* YOUR TASK *
Search the data below for the string "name". Extract every line that contains it.

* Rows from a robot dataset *
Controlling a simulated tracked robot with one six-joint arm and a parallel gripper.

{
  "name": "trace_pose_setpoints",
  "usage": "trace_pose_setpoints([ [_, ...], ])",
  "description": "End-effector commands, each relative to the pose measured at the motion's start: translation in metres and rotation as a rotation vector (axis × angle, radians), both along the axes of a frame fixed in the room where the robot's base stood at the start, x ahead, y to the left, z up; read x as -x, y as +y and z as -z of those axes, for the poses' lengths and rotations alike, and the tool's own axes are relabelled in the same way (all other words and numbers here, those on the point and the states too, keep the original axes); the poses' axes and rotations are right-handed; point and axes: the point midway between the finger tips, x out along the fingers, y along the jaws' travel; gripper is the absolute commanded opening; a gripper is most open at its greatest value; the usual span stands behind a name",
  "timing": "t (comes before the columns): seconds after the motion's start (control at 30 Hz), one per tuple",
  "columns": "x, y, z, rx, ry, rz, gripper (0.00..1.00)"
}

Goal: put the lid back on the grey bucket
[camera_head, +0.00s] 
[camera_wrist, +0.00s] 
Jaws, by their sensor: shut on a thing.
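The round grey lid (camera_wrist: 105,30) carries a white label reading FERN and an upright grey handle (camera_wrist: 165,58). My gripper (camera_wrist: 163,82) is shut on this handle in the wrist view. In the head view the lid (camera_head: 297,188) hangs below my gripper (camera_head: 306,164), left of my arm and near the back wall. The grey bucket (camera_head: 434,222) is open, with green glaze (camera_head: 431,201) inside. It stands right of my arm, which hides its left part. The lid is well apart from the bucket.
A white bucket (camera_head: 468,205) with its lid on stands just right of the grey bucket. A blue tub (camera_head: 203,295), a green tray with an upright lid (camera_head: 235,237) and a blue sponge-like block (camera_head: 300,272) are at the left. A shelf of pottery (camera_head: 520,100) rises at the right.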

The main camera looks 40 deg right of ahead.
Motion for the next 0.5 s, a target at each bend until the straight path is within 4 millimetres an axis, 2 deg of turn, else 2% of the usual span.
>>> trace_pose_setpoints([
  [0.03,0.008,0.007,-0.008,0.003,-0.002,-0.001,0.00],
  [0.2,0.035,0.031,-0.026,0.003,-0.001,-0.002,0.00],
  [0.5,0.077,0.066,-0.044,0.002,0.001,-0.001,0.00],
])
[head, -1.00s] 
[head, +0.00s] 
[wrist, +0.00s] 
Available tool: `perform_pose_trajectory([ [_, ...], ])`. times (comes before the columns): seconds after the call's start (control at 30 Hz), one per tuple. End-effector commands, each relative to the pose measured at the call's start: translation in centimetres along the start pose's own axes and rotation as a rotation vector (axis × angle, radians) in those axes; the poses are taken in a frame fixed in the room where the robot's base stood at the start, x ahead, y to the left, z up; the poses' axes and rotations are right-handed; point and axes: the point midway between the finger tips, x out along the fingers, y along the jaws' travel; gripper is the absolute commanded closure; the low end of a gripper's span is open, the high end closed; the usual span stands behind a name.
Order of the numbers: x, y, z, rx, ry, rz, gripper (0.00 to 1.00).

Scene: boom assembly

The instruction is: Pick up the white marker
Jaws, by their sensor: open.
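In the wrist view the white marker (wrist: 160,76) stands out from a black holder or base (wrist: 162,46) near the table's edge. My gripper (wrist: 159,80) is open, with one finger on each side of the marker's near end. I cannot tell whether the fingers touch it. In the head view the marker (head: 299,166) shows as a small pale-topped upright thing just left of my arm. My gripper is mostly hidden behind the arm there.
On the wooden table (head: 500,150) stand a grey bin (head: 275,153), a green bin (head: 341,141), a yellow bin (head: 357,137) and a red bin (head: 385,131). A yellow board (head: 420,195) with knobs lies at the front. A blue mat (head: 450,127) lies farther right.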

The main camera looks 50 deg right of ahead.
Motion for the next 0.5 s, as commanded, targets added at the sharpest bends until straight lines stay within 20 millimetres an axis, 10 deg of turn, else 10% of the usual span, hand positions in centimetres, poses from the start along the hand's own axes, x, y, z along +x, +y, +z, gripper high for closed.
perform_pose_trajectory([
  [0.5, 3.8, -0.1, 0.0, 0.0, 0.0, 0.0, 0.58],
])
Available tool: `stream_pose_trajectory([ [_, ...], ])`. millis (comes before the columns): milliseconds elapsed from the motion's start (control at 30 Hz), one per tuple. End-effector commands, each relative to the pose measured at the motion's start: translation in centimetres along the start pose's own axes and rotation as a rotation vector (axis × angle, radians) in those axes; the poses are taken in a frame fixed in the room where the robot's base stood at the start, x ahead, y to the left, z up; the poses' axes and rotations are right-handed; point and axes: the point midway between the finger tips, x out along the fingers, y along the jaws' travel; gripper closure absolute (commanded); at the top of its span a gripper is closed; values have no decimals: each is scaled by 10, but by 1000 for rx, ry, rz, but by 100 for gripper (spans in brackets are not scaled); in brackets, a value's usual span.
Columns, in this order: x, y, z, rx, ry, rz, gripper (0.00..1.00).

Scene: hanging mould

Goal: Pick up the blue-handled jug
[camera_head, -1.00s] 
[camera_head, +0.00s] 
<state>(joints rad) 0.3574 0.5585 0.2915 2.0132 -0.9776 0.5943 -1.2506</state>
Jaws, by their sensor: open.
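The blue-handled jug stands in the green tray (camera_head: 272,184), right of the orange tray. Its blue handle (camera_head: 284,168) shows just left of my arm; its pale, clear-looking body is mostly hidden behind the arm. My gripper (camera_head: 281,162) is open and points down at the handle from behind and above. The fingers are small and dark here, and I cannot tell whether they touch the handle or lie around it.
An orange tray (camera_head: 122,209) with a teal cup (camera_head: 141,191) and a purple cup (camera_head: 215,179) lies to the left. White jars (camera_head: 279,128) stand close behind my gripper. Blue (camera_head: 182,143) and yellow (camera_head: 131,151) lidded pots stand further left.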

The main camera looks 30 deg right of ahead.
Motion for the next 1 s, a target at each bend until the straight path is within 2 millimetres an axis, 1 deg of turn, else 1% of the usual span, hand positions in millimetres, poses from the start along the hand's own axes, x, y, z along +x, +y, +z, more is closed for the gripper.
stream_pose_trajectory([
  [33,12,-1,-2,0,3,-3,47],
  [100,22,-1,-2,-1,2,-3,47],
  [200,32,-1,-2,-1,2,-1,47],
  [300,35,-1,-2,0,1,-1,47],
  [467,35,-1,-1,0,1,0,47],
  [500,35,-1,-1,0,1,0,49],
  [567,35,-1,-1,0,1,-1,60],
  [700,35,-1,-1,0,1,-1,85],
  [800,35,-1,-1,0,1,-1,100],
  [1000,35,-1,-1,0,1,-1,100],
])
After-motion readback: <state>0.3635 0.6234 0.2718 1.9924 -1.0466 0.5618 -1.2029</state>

* FULL OUTPUT *
  "name": "trace_pose_setpoints",
  "description": "End-effector commands, each relative to the pose measured at the motion's start: translation in metres and rotation as a rotation vector (axis × angle, radians), both along the axes of a frame fixed in the room where the robot's base stood at the start, x ahead, y to the left, z up; read x as -x, y as +y and z as -z of those axes, for the poses' lengths and rotations alike, and the tool's own axes are relabelled in the same way (all other words and numbers here, those on the point and the states too, keep the original axes); the poses' axes and rotations are right-handed; point and axes: the point midway between the finger tips, x out along the fingers, y along the jaws' travel; gripper is the absolute commanded opening; a gripper is most open at its greatest value; the usual span stands behind a name",
Available tool: `perform_pose_trajectory([ [_, ...], ])`. times (comes before the columns): seconds after the call's start (control at 30 Hz), one per tuple. End-effector commands, each relative to the pose measured at the call's start: translation in centimetres along the start pose's own axes and rotation as a rotation vector (axis × angle, radians) in those axes; the poses are taken in a frame fixed in the room where the robot's base stood at the start, x ahead, y to the left, z up; the poses' axes and rotations are right-handed; point and axes: the point midway between the finger tips, x out along the fingers, y along the jaws' travel; gripper is the absolute commanded closure; the low end of a gripper's span is open, the high end closed; the usual span stands behind a name.

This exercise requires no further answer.